Some viewed the theory as outrageous. However, Taylor discussed the similarities in his 1970 book Nuremberg and Vietnam.

Taylor was aware that the United States was not guilty of the worst elements of Nazi Germany. Nobody was.

For example, yes, eugenics was prevalent worldwide, including in the United States. However, only Nazi Germany has ever done something like Aktion T4.

To this day, Nazi Germany has thankfully remained the only regime to commit industrial level genocide. Hopefully, it stays that way.

But that wasn’t Taylor’s point. The point was there were enough other similarities. Honestly, even one was bad enough.

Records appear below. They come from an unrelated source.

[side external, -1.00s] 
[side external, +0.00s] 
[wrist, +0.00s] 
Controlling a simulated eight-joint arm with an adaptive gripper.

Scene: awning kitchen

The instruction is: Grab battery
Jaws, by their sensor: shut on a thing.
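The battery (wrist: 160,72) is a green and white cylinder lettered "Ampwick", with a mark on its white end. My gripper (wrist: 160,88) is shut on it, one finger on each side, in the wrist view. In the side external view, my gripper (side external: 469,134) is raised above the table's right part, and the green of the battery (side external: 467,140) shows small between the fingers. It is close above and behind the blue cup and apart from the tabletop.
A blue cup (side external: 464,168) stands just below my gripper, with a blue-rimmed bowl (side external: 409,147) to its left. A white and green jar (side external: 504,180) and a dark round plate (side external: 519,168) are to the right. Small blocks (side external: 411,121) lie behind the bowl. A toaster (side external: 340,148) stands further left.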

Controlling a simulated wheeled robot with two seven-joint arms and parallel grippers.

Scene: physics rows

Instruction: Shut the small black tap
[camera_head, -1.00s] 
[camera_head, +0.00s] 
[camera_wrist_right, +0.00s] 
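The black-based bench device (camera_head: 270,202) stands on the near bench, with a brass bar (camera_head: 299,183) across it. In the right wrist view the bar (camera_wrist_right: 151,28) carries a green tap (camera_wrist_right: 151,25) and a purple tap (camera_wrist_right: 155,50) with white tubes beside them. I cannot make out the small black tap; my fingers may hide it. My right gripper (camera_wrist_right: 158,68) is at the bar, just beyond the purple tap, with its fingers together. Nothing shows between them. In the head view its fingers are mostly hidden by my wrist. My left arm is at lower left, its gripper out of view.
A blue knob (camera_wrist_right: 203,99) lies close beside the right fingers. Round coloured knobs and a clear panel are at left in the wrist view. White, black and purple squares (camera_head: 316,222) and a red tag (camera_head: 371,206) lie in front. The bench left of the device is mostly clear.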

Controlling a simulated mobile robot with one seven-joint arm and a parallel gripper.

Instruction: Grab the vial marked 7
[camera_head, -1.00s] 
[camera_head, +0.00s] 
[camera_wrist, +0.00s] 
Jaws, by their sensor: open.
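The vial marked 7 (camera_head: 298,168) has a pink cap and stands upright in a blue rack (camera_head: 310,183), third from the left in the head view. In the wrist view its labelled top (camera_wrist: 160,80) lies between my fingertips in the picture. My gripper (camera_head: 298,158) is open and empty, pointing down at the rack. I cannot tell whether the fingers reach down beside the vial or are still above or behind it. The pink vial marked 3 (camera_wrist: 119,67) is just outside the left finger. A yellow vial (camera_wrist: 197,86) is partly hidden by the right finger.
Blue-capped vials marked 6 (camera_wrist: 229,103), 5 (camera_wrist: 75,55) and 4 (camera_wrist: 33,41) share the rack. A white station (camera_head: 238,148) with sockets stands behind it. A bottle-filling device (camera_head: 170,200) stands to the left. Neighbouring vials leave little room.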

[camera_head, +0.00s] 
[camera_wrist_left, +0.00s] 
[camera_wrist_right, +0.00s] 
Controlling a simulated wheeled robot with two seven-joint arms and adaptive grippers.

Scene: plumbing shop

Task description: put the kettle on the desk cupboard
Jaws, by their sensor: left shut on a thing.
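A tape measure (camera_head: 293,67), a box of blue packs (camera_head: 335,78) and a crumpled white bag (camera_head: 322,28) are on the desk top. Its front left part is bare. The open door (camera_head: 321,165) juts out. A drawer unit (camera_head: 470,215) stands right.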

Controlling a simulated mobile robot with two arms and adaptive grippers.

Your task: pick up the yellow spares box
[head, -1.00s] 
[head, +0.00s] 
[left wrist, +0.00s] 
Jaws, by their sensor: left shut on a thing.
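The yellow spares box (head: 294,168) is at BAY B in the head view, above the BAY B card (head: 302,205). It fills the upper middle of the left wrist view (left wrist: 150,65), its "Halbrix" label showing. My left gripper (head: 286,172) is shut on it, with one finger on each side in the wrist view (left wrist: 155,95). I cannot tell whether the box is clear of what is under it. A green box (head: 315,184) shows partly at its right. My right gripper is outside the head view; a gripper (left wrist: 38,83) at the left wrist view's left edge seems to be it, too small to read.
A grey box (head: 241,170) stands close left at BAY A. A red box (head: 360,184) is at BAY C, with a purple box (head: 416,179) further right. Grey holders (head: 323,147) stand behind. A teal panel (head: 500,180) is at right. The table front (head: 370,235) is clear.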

“How could it ever have been thought that air-strikes, free-fire zones and a mass uprooting and removal of the rural population were the way to win the allegiance of the South-Vietnamese? By what mad cerebrations could a ratio of 28 to one between our investments in bombing and in relief for those we had wounded and made homeless, have been contemplated, let alone adopted as an operational pattern?’

Taylor concluded that the “the anti-aggression spirit of Nuremberg and the United Nations Charter are invoked to justify our venture in Vietnam, where we have smashed the country to bits, and will not even take the trouble to clean up the blood and rubble.”

Taylor understood that the United States had done awful things before World War II. However, he said this one stung much harder. He’d expected his country to take their own lessons from the Subsequent Nuremberg Trials.

What he saw in Vietnam made him realize something.

“Somehow, we failed ourselves to learn the lessons we undertook to teach in Nuremberg.”

He called this one of the greatest tragedies in the country’s history.

That is the end.

Fritz Bauer died on July 1, 1968. He was 64 years old.

Michael Musmanno died on October 12, 1968. He was 71 years old.

Telford Taylor died on May 23, 1998. He was 90 years old.

Ferencz died on April 7, 2023. He was 103 years old.

Photos of Benjamin Ferencz

One day, I hope we finally do learn something.